┌─ Data provided

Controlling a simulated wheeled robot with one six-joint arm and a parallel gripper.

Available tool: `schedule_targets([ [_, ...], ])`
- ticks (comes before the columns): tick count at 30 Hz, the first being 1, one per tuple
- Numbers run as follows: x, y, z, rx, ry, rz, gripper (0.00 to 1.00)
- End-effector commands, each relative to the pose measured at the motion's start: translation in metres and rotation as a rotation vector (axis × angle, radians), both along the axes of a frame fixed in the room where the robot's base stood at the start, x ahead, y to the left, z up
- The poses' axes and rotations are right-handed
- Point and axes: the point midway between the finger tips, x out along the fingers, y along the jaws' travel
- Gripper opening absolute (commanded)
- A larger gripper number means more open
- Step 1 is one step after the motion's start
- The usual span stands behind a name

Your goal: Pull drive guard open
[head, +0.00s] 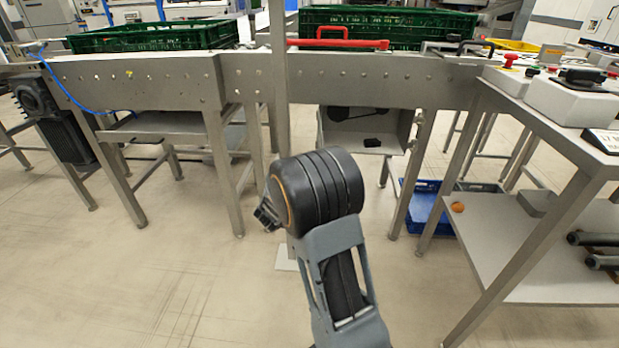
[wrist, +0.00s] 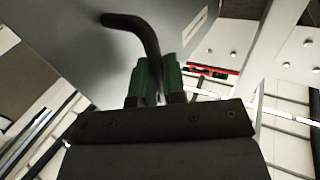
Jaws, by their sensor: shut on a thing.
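In the wrist view, my gripper (wrist: 158,82) has green fingers closed around the lower part of a black bent handle (wrist: 138,28). The handle stands on a flat grey panel (wrist: 75,35), which looks like the drive guard and is tilted in the picture. In the head view, a grey drive housing (head: 408,130) hangs under the conveyor. Its front shows open, with a dark belt or pulley (head: 357,113) and a small black block (head: 372,142) inside. My arm hides part of this area, and I cannot make out the guard or the gripper's fingers there.
The conveyor frame (head: 350,87) carries green crates (head: 150,36) and a red bar (head: 338,43). Its legs stand on both sides. A steel table (head: 565,140) is at right, a blue bin (head: 420,208) below. Floor at left front is clear.

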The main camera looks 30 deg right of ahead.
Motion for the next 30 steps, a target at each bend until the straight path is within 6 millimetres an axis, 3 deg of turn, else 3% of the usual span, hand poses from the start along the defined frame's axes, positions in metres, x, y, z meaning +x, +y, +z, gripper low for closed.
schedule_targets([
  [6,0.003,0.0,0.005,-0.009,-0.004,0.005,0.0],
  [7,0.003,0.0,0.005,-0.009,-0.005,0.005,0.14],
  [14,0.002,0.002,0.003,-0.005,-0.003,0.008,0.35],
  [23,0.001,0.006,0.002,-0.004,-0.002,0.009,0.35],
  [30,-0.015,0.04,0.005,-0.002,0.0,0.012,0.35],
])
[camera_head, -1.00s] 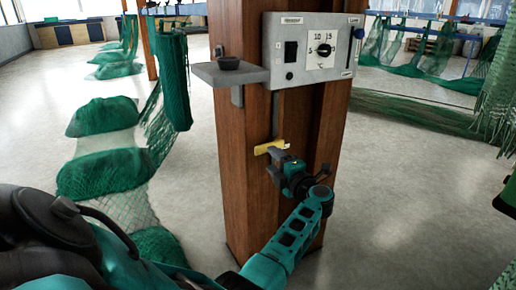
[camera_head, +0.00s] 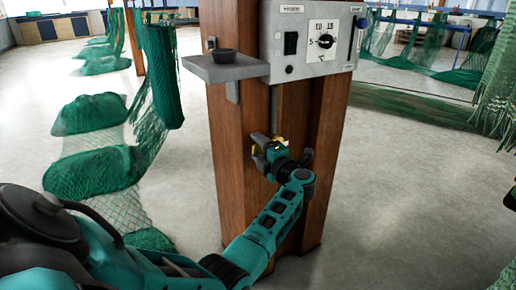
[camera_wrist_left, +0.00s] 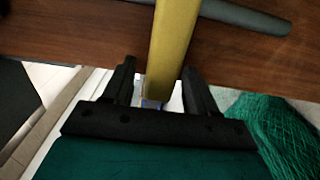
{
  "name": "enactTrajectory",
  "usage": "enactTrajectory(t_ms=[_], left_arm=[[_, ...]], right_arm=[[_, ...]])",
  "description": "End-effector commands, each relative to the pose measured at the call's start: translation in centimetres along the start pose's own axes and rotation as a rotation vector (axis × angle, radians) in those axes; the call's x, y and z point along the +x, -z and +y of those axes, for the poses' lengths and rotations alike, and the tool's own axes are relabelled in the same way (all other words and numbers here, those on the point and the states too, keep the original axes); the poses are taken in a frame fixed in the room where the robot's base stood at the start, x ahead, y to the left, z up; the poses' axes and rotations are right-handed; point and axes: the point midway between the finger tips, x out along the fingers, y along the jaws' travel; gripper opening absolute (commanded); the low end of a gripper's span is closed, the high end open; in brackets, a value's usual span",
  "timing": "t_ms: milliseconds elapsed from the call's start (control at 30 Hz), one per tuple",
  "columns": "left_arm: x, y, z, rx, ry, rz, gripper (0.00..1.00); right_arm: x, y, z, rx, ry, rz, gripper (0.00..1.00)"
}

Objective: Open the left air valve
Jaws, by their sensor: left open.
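The air valve shows as a yellow handle (camera_wrist_left: 176,40) in front of the brown wooden post in the left wrist view. My left gripper (camera_wrist_left: 158,75) is open, with one black finger on each side of the handle's near end. In the head view my left gripper (camera_head: 261,153) is at the post, below the grey control box. It hides most of the yellow handle (camera_head: 279,140) there. I cannot tell whether the fingers touch the handle.
The wooden post (camera_head: 228,175) carries the grey control box (camera_head: 283,70) with a dial and a small shelf (camera_head: 222,67). A dark grey pipe (camera_wrist_left: 245,16) runs beside the handle. Green nets (camera_head: 95,170) lie on the left. The floor right of the post is clear.

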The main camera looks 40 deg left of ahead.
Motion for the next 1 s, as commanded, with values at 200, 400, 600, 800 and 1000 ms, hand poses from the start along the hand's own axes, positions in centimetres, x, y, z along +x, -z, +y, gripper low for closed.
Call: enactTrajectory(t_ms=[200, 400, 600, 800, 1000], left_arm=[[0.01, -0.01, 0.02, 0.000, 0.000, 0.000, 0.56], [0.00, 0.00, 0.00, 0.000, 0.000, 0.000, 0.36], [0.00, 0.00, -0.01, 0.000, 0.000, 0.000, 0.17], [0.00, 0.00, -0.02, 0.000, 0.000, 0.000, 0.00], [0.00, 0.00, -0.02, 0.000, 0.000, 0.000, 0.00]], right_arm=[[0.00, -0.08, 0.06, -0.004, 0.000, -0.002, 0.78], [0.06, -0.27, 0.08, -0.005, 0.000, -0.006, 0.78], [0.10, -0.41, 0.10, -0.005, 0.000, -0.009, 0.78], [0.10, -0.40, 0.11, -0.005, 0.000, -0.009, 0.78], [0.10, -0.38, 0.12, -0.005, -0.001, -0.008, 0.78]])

└─

• _Work to complete_
Without the pictures, restate each entry exactly.

• _Output of the exercise_
Controlling a simulated wheeled robot with one six-joint arm and a parallel gripper.

Available tool: `schedule_targets([ [_, ...], ])`
- ticks (comes before the columns): tick count at 30 Hz, the first being 1, one per tuple
- Numbers run as follows: x, y, z, rx, ry, rz, gripper (0.00 to 1.00)
- End-effector commands, each relative to the pose measured at the motion's start: translation in metres and rotation as a rotation vector (axis × angle, radians), both along the axes of a frame fixed in the room where the robot's base stood at the start, x ahead, y to the left, z up
- The poses' axes and rotations are right-handed
- Point and axes: the point midway between the finger tips, x out along the fingers, y along the jaws' travel
- Gripper opening absolute (commanded)
- A larger gripper number means more open
- Step 1 is one step after the motion's start
- The usual span stands behind a name

Your goal: Pull drive guard open
[head, +0.00s] 
[wrist, +0.00s] 
Jaws, by their sensor: shut on a thing.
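In the wrist view, my gripper (wrist: 158,82) has green fingers closed around the lower part of a black bent handle (wrist: 138,28). The handle stands on a flat grey panel (wrist: 75,35), which looks like the drive guard and is tilted in the picture. In the head view, a grey drive housing (head: 408,130) hangs under the conveyor. Its front shows open, with a dark belt or pulley (head: 357,113) and a small black block (head: 372,142) inside. My arm hides part of this area, and I cannot make out the guard or the gripper's fingers there.
The conveyor frame (head: 350,87) carries green crates (head: 150,36) and a red bar (head: 338,43). Its legs stand on both sides. A steel table (head: 565,140) is at right, a blue bin (head: 420,208) below. Floor at left front is clear.

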The main camera looks 30 deg right of ahead.
Motion for the next 30 steps, a target at each bend until the straight path is within 6 millimetres an axis, 3 deg of turn, else 3% of the usual span, hand poses from the start along the defined frame's axes, positions in metres, x, y, z meaning +x, +y, +z, gripper low for closed.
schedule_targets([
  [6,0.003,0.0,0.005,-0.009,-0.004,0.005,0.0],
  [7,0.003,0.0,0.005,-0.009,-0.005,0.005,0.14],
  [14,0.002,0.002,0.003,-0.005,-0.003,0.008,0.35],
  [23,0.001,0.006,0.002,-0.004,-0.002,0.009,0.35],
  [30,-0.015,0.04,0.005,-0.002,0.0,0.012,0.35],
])
[camera_head, -1.00s] 
[camera_head, +0.00s] 
[camera_wrist_left, +0.00s] 
{
  "name": "enactTrajectory",
  "usage": "enactTrajectory(t_ms=[_], left_arm=[[_, ...]], right_arm=[[_, ...]])",
  "description": "End-effector commands, each relative to the pose measured at the call's start: translation in centimetres along the start pose's own axes and rotation as a rotation vector (axis × angle, radians) in those axes; the call's x, y and z point along the +x, -z and +y of those axes, for the poses' lengths and rotations alike, and the tool's own axes are relabelled in the same way (all other words and numbers here, those on the point and the states too, keep the original axes); the poses are taken in a frame fixed in the room where the robot's base stood at the start, x ahead, y to the left, z up; the poses' axes and rotations are right-handed; point and axes: the point midway between the finger tips, x out along the fingers, y along the jaws' travel; gripper opening absolute (commanded); the low end of a gripper's span is closed, the high end open; in brackets, a value's usual span",
  "timing": "t_ms: milliseconds elapsed from the call's start (control at 30 Hz), one per tuple",
  "columns": "left_arm: x, y, z, rx, ry, rz, gripper (0.00..1.00); right_arm: x, y, z, rx, ry, rz, gripper (0.00..1.00)"
}

Objective: Open the left air valve
Jaws, by their sensor: left open.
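The air valve shows as a yellow handle (camera_wrist_left: 176,40) in front of the brown wooden post in the left wrist view. My left gripper (camera_wrist_left: 158,75) is open, with one black finger on each side of the handle's near end. In the head view my left gripper (camera_head: 261,153) is at the post, below the grey control box. It hides most of the yellow handle (camera_head: 279,140) there. I cannot tell whether the fingers touch the handle.
The wooden post (camera_head: 228,175) carries the grey control box (camera_head: 283,70) with a dial and a small shelf (camera_head: 222,67). A dark grey pipe (camera_wrist_left: 245,16) runs beside the handle. Green nets (camera_head: 95,170) lie on the left. The floor right of the post is clear.

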The main camera looks 40 deg left of ahead.
Motion for the next 1 s, as commanded, with values at 200, 400, 600, 800 and 1000 ms, hand poses from the start along the hand's own axes, positions in centimetres, x, y, z along +x, -z, +y, gripper low for closed.
Call: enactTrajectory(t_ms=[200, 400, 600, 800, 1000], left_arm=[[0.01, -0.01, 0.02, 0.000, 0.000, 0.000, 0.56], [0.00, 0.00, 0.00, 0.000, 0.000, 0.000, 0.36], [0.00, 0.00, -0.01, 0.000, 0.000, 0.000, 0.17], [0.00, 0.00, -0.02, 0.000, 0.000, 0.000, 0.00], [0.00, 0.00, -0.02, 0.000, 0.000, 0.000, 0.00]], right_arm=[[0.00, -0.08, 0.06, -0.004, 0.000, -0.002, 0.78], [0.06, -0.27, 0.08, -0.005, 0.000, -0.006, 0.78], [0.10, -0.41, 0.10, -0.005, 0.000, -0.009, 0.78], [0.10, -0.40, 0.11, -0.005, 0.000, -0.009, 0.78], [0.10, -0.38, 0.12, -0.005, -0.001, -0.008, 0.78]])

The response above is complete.